Financially, we did a benchmark exercise to understand what the starting salary was being offered to other solicitor apprentices; we then topped this up so that Holly was paid the London living wage. We pick up the tab on her training costs so that Holly doesn't come out with any debt, unlike some other apprenticeships. When you add in the costs of post-graduate tuition fees and maintenance, it becomes problematic for many students. The LPC acts as a deterrent to many, as it’s hard cash and a real loan with interest paid immediately, unlike the deferred earnings threshold contribution model which underpins under-graduate study costs.

HM: That’s exactly what my parents said: ‘We can't afford to send you to university and law school.’ So without an avenue like this apprenticeship scheme, I would not be able to get qualified.

BM There are aspects of the traditional law degree that might not seem applicable to in-house legal. Criminal law might not seem like something you need every day at ITV! But you need the academic grounding to have a working framework of criminal law to spot potential risk of theft or fraud for example.

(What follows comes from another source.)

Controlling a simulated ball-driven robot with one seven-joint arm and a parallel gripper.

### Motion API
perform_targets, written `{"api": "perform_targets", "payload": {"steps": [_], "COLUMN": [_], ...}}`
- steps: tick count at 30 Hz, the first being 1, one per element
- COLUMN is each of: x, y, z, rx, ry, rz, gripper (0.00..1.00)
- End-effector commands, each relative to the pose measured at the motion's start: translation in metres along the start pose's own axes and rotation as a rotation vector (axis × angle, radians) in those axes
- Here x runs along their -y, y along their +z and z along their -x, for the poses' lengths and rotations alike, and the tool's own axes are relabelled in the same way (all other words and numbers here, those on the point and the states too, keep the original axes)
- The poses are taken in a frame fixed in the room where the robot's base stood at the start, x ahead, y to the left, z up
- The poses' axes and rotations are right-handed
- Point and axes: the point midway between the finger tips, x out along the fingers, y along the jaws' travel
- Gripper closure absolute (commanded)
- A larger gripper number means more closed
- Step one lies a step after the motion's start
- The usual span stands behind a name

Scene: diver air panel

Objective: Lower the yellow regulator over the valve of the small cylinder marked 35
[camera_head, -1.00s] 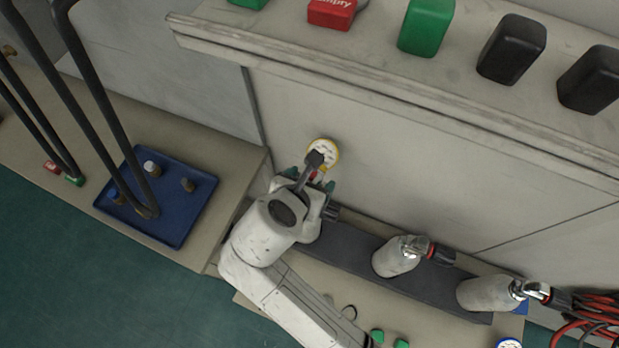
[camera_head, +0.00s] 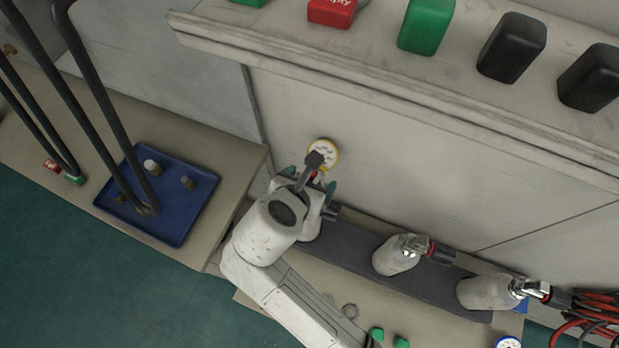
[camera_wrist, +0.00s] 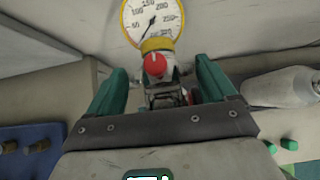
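The yellow regulator shows in the wrist view as a yellow-rimmed gauge (camera_wrist: 152,20) above a yellow collar and red knob (camera_wrist: 155,64). In the head view its gauge (camera_head: 323,153) is near the cabinet front, just beyond my gripper (camera_head: 309,180). My gripper (camera_wrist: 160,72) has green fingers, one on each side of the regulator, with visible gaps between them and its body. It looks open. Metal parts show below the knob, but my gripper hides most of them. I cannot tell whether the regulator sits on a valve. No cylinder marking 35 is readable.
Grey cylinders (camera_head: 395,256) (camera_head: 488,292) with metal fittings stand on a dark strip to the right. A blue tray (camera_head: 196,218) with small fittings lies left, under black hoses (camera_head: 100,100). The pale cabinet wall (camera_head: 400,150) rises close behind my gripper; its overhanging ledge carries several blocks.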

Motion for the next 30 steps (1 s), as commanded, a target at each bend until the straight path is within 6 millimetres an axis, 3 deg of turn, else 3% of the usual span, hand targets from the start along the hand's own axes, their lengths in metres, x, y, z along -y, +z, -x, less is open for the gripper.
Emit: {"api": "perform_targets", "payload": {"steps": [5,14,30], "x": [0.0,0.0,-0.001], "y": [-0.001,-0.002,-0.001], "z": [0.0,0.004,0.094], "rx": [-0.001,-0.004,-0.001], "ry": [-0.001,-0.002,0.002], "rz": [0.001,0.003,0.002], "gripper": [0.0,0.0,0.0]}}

You need to have that foundation to allow red flags to go off in your mind in case something does come up in a company situation. Holly will be working towards the IP side of things and company law, but what is imperative is a focus on skills. The current system only focuses on skills at the LPC stage. The same is true of ethics; that shouldn't be something that is locked in at the very end.

HM: I was struck by that when looking at universities − the lack of practicality in law degrees. In this scheme, I can be studying contract law at university and then drafting a contract the next day!

BM We’re really happy to share our learnings with other in-house teams and talk people through the process. Andrew and I really do see her as the future GC!

HM: If I’m doing it, I'm going to go the whole way!